== TASK DIRECTIONS ==
Reproduce exactly the section that begins at the line containing "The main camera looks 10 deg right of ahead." and ends at the line containing "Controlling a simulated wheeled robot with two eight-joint", both lines included; omit all other lines.

== RECORDED DATA ==
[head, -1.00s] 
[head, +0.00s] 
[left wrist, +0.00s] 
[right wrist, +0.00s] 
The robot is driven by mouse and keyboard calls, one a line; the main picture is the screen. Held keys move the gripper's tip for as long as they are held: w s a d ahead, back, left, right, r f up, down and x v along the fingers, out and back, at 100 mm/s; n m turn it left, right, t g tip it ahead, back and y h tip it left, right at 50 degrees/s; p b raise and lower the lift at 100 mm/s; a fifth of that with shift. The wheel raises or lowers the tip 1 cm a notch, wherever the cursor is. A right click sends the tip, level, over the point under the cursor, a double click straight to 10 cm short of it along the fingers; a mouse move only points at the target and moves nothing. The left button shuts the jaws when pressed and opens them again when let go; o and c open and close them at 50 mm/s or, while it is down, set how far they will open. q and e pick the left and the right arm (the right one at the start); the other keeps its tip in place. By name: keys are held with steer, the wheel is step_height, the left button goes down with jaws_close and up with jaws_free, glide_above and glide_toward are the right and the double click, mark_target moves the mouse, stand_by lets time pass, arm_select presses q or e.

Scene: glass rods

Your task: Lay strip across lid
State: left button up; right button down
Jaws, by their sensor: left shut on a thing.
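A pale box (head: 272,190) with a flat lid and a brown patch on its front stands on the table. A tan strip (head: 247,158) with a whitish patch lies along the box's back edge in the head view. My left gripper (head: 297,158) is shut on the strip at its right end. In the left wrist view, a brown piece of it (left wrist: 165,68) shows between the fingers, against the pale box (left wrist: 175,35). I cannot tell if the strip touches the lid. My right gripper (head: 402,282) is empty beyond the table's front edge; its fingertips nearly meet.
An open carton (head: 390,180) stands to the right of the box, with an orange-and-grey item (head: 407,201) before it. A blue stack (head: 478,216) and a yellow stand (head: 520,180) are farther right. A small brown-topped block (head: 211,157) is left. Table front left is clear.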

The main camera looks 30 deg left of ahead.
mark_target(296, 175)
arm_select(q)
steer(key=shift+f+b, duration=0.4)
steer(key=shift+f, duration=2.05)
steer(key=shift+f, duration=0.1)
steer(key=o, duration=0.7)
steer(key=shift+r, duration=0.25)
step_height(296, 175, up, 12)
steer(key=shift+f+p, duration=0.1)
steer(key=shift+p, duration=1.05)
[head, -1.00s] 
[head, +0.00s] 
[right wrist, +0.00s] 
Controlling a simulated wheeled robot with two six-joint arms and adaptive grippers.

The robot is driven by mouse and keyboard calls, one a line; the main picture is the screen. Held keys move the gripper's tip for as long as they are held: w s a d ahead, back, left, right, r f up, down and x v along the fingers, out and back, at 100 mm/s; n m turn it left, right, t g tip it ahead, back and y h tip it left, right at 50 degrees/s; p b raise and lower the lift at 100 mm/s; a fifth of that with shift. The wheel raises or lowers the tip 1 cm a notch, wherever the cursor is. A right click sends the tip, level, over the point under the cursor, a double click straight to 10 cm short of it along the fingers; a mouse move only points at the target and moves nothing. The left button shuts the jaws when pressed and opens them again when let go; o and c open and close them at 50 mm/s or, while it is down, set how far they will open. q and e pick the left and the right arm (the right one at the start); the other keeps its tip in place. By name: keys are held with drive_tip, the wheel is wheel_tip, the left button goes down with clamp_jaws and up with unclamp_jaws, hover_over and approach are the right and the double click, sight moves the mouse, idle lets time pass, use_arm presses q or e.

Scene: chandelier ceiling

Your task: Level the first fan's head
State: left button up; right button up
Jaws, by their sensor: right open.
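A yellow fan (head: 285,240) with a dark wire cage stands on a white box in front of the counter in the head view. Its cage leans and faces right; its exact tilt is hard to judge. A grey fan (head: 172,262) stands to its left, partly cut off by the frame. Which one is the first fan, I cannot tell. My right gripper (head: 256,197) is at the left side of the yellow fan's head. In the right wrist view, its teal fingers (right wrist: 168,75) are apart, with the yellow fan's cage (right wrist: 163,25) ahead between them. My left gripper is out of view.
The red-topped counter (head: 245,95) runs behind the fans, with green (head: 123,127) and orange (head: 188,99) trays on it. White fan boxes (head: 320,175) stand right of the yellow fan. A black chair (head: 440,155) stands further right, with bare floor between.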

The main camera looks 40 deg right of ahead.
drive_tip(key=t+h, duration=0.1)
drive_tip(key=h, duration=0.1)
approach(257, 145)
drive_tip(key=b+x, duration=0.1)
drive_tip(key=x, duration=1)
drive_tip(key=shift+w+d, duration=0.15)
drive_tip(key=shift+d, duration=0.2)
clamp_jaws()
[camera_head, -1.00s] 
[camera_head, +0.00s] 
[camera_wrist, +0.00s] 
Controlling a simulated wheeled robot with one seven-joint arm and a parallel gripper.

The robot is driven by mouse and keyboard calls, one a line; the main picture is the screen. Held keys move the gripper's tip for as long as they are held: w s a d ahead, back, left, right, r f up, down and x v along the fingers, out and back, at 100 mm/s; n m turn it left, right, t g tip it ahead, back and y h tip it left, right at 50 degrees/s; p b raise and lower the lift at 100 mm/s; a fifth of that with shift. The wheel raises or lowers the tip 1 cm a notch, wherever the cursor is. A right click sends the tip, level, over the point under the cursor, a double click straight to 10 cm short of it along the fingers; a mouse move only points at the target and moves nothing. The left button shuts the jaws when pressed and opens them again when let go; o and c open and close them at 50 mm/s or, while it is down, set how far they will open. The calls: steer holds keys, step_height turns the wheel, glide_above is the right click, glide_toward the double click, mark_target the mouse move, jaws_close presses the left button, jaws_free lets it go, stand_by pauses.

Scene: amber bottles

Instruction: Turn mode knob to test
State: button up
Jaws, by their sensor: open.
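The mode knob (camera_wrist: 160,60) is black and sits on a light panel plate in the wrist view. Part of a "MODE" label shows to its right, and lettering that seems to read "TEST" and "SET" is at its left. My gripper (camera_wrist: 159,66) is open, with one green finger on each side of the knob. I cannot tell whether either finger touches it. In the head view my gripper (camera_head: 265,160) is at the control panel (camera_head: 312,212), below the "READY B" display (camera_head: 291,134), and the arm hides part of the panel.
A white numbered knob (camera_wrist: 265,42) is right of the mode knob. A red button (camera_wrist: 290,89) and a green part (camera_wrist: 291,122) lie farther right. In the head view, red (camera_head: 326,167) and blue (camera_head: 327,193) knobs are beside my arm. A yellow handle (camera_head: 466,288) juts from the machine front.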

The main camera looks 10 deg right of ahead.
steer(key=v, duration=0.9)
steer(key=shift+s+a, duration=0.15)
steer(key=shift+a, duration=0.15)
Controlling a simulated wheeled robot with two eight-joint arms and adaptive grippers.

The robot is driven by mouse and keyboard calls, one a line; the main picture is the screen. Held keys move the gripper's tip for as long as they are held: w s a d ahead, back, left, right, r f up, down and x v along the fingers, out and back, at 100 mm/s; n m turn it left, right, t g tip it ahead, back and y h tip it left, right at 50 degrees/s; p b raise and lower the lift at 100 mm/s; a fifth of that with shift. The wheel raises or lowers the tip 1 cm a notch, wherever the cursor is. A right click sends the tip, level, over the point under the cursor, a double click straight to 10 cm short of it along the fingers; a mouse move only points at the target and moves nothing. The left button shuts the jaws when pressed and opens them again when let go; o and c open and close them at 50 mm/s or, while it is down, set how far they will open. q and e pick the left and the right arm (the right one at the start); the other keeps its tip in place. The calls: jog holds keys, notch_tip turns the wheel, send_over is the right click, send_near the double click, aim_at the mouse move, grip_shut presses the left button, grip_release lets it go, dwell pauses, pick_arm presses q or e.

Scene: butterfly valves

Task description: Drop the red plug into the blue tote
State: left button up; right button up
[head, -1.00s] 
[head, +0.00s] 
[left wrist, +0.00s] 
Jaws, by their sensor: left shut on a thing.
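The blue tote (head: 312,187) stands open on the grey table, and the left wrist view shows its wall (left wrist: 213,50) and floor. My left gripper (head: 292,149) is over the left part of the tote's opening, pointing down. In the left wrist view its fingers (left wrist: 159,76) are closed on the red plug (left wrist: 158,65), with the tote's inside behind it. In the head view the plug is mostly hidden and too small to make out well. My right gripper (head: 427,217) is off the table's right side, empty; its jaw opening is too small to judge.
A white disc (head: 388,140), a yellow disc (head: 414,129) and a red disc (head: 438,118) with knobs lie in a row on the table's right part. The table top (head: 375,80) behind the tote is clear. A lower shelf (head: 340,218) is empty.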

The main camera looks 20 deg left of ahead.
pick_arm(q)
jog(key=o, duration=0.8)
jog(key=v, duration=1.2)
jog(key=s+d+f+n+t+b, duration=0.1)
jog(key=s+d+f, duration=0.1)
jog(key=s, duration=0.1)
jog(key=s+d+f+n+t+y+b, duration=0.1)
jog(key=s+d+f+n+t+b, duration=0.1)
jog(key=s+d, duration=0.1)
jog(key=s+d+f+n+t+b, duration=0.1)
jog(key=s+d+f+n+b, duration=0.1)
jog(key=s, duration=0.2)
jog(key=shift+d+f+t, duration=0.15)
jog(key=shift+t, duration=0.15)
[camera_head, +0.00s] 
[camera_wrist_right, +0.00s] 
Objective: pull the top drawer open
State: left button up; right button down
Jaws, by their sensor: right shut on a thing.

== RESULT ==
The main camera looks 10 deg right of ahead.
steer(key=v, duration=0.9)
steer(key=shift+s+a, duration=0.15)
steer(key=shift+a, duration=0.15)
Controlling a simulated wheeled robot with two eight-joint arms and adaptive grippers.

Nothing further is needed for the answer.